Чтобы выразить содержательную зависимость объекта от субъекта потребовались новые категории познания. Чувственное восприятие, с которого традиционно для науки начинался процесс познания, но в котором субъект по отношению к содержанию играл пассивную роль, для этой цели явно не подходило. Поэтому чувственное восприятие реальности было заменено «переживанием реальности». «Переживание, — пишет Диль-тей, — это (характеризуемый различно) способ, каким наличествует для меня реальность. А именно, переживание не предстает предо мною как нечто воспринимаемое или представляемое; оно не дано нам, но реальность „переживание" наличествует для нас благодаря тому, что мы осознаем ее, что я обладаю ею непосредственно как чем-то в каком-либо смысле принадлежащим мне»2.

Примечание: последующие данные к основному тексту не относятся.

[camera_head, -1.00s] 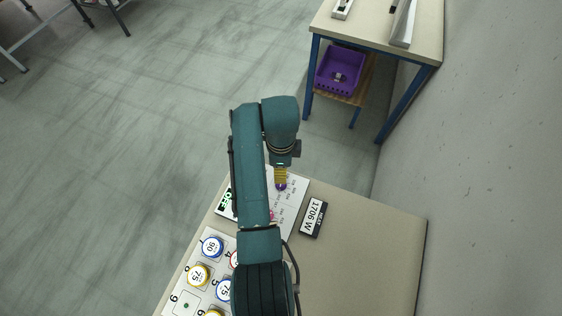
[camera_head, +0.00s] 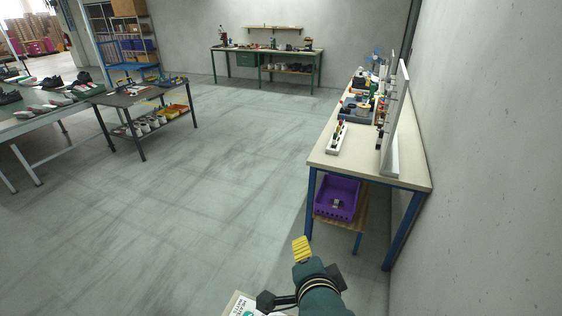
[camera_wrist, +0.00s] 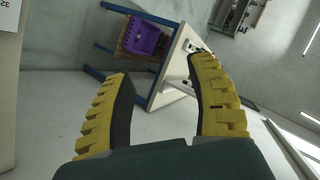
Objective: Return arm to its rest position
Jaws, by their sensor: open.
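My gripper (camera_head: 302,249) shows at the bottom of the head view, raised at the end of my teal arm, with yellow ribbed fingers. In the wrist view both fingers of my gripper (camera_wrist: 160,105) are spread wide apart, with nothing between them but floor, wall and a distant workbench. It touches nothing that I can see. Most of my arm is below the head view's lower edge.
A workbench (camera_head: 365,168) with blue legs stands ahead on the right against the wall, with a purple crate (camera_head: 337,198) on its lower shelf. A white sheet (camera_head: 246,308) shows at the bottom edge. Open floor (camera_head: 200,200) lies to the left.

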Самое главное в переживании — это «качественная», т. е. содержательная причастность субъекта к предмету восприятия, а также особая структура восприятия, возникающая в связи с этим. Переживание, подчеркивает Дильтей, — это прежде всего «переживание связи». В пояснение он приводит следующий пример: «Смерть любимого человека структурно особым образом связана с болью. Такая структурная связь боли с восприятием или представлением, сопрягаемыми с известным предметом, относительно которого я ощущаю боль, и есть некоторое переживание»3. И еще одна цитата: «Например, переживанием для меня становится картина Дюрера, изображающая четырех апостолов (в Мюнхенской галерее). Все иные мужские фигуры и т. д. Но я ведь не могу говорить, что все переживание заключается в этой картине или, например, в том, что выделяю я в ней в качестве

значительного. Переживание включает в себя и место, где висит картина, и т. д., то есть, короче говоря, всю реальность, какая составляет переживание»4.

Переживание — это не только способ, посредством которого нам первично дается реальность, но и единственная ситуация, когда реальность дается в «не искалеченном виде», т. е. в максимально возможной полноте и конкретности. Только переживание, а также связь одних переживаний с другими выступают гарантами целостности реальности. Все остальные познавательные акты, направленные на прояснение и обдумывание переживаний, являются аналитическим дроблением реальности и поэтому в той или иной степени наносят урон ее целостности. Это означает, что только переживание содержит «в себе» абсолютную истину, правда, в недостаточно проясненном и туманном виде. Что же касается научных форм выражения переживаний (в суждениях и понятиях), то все они неизбежно искажают истину. В связи с этим Дильтей полагает, что нужно продолжить дело Канта и честно признать «границы, временные или постоянные, нашего познания»5. Критическую миссию он возлагает на создаваемую им «описательную психологию», которая «обязана выяснить невозможность того, чтобы переживания везде были возведены в понятия»6.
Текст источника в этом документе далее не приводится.